Legal & General (LON:LGEN) is viewed through the prism of the long term, being by its very nature a business entrenched in investment. This has led to some shorter-term weakness over the recent past, with higher interest rates and inflation providing some headwinds.
For this period, there was a robust performance from its retirement and retail arms, which offset some of the frailty in its newly created and combined Asset Management business. For the latter, increased investment in the streamlined unit as well as the market variances which have inevitably impacted mean that the new strategy announced at L&G’s Capital Markets event in June is in the formative stage of the benefits which should wash through. Post-tax profit of £223 million for the group as a whole represented a decline of 41% from the previous year’s £377 million, although more positively core operating profit of £849 million was a marginal improvement and was in excess of market expectations of £834 million.
Even taking into account the new strategy, the shining light of the group is the virtuous circle created by its sprawling and largely interconnected businesses. The structure of the group allows the generation of assets through its bulk annuity, or Pension Risk Transfers (PRT) business, to then be managed by other parts of the group. At the same time, the increasing popularity of alternative risk assets is captured within its Capital business, which has exposure to the likes of commercial real estate and housing, which can then be used to the benefit of customers elsewhere within the overall group offering.
Indeed, such is the dependency and connection between the units, a multi-decade customer relationship is usually achieved as the customer switches between requirements as time passes, from the initial investment and growth stage to the drawdown and withdrawal chapter. As such, the reliability of the relationship and the ongoing fees enables a certain visibility of earnings over the longer term.
The group’s store of future profit, including the CSM (Contractual Service Margin) is a measure of profit which will be released over time given the nature of investment and insurance products. In this period the CSM rose by 8% to £13 billion, providing not only an incremental increase to income but also some visibility on future earnings. In addition, individual annuities doubled to £1.2 billion from £575 million, with an increase of 7% to £3.2 billion in Workplace pension flows and a jump of 18% to $103 million of new business within its US protection arm. Combined, the group has now written £5 billion of PRT in the year to date, with £24 billion of active UK PRT deals now in force.
Other metrics also showed signs of strong growth, such as a Return on Equity of 35.4% compared to 28.6% in the corresponding period. The Solvency Coverage Ratio, a key measure of financial strength, was stable at 223%, which underpins the ability for the group to place additional focus on shareholder returns, as outlined previously in June. The current aim is to increase the dividend by 5% this year and by 2% between 2025 and 2027, with share buybacks also a priority. The announced buyback of £200 million at that time is ongoing, while the increase to the dividend leads to a projected yield of 9.5%, well-covered at 1.9 times, and an exceptional example of attracting income investors while also paying shareholders to wait as the strategy unfolds.
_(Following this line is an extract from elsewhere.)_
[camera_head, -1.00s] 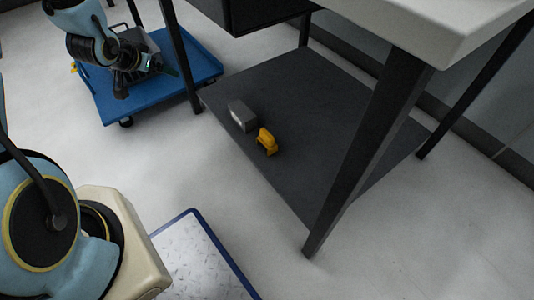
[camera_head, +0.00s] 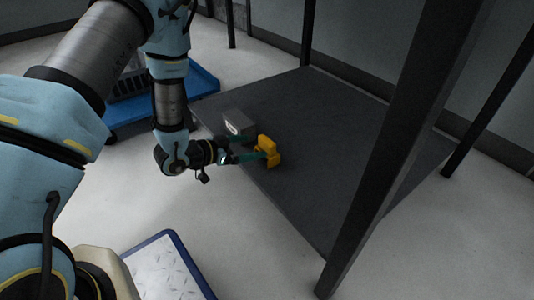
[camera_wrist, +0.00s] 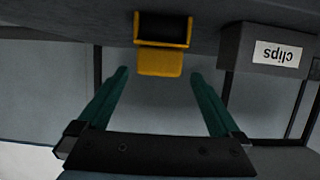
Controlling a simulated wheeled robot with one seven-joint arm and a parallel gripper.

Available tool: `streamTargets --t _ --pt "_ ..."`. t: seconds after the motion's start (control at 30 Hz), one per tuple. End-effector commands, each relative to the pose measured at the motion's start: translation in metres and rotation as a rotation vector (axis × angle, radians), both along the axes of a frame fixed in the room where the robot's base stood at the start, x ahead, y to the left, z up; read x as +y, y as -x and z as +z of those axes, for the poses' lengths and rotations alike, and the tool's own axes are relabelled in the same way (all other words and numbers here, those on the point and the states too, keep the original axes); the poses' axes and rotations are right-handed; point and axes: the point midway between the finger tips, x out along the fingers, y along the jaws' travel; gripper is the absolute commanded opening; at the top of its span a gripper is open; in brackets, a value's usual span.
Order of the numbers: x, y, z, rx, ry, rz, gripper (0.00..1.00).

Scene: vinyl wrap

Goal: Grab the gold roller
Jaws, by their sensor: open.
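The gold roller (camera_head: 267,150) is a small yellow-gold piece standing on the dark lower shelf (camera_head: 325,125) of the table, near its front-left edge. In the wrist view the gold roller (camera_wrist: 161,58) shows a yellow bracket with a dark part in it, at the top middle. My gripper (camera_head: 250,157) is at the shelf's front edge, pointing at the roller. In the wrist view my gripper (camera_wrist: 158,74) has its two green fingers spread wide, with the roller ahead between their tips. Nothing is held.
A grey box (camera_head: 238,126) stands close beside the roller; its label reads "clips" in the wrist view (camera_wrist: 275,53). A dark table leg (camera_head: 408,150) rises at the right. A blue cart (camera_head: 203,80) stands behind at the left. The shelf right of the roller is clear.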

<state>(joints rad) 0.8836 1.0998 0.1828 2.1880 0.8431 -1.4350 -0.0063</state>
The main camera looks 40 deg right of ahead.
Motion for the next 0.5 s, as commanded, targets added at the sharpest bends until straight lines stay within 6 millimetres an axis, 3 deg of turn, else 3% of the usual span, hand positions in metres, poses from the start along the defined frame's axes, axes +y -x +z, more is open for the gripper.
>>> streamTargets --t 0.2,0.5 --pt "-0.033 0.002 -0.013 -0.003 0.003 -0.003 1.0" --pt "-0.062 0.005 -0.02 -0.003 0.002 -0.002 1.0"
There is little doubt as to the longer-term potential for the savings and investment market, especially given ageing demographics and likely welfare reform. For L&G, an ability to participate in this market on a number of fronts, particularly the annuity and international angles should provide ongoing areas of growth to its existing Asset Management AUM of £1,136 trillion.
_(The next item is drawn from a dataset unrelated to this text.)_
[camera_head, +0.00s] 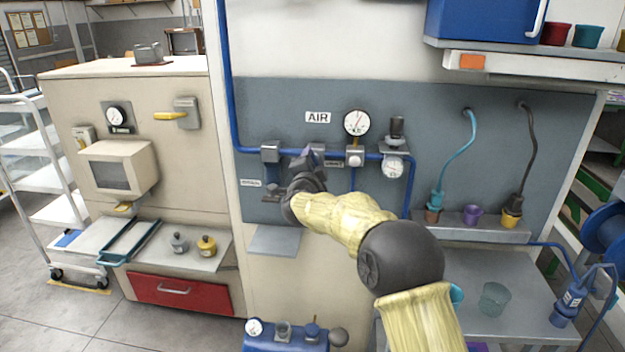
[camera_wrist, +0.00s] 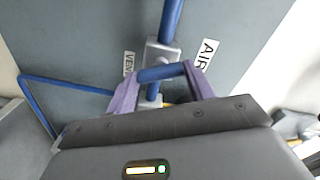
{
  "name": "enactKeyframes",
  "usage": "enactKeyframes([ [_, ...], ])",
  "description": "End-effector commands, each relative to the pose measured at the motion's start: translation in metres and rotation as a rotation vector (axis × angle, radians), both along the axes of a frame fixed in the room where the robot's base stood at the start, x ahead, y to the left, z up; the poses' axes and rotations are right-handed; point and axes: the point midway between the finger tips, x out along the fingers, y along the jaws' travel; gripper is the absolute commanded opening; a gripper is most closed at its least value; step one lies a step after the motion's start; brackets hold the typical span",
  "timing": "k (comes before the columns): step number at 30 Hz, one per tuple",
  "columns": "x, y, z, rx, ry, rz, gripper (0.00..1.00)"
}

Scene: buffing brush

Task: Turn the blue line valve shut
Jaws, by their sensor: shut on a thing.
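A blue pipe (camera_head: 375,156) runs along the grey wall panel under the AIR sign (camera_head: 318,117). My gripper (camera_head: 308,160) reaches up to this pipe and partly covers the valve there. In the wrist view, my gripper (camera_wrist: 162,76) has its two purple fingers shut on the blue valve handle (camera_wrist: 163,73), one at each end. The handle lies crosswise to the blue pipe (camera_wrist: 171,16), in front of the grey valve body (camera_wrist: 160,53). The far side of the valve is hidden.
A pressure gauge (camera_head: 356,122) and a regulator with a smaller gauge (camera_head: 392,167) sit close to the right. A grey bracket (camera_head: 270,154) holds the pipe at left. A small shelf (camera_head: 274,240) juts out below my gripper.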

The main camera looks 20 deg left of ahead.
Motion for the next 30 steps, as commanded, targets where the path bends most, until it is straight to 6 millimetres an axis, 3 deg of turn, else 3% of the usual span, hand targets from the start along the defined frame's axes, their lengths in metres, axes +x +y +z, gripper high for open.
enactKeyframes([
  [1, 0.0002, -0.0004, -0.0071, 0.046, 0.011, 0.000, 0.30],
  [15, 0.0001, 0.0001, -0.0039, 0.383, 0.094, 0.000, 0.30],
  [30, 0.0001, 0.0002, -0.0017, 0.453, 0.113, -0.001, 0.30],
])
However, the wider sector malaise and some disappointing investment returns from its asset management businesses over the recent past has weighed on the share price, which has declined by 5% over the last year, as compared to a gain of 6.3% for the wider FTSE100, and by 19% over the last two years. Even so, the group’s objectives are underpinned by its capital strength and a defined and visible shareholder return programme, with the market consensus of the shares as a buy reflecting the longer term prospects.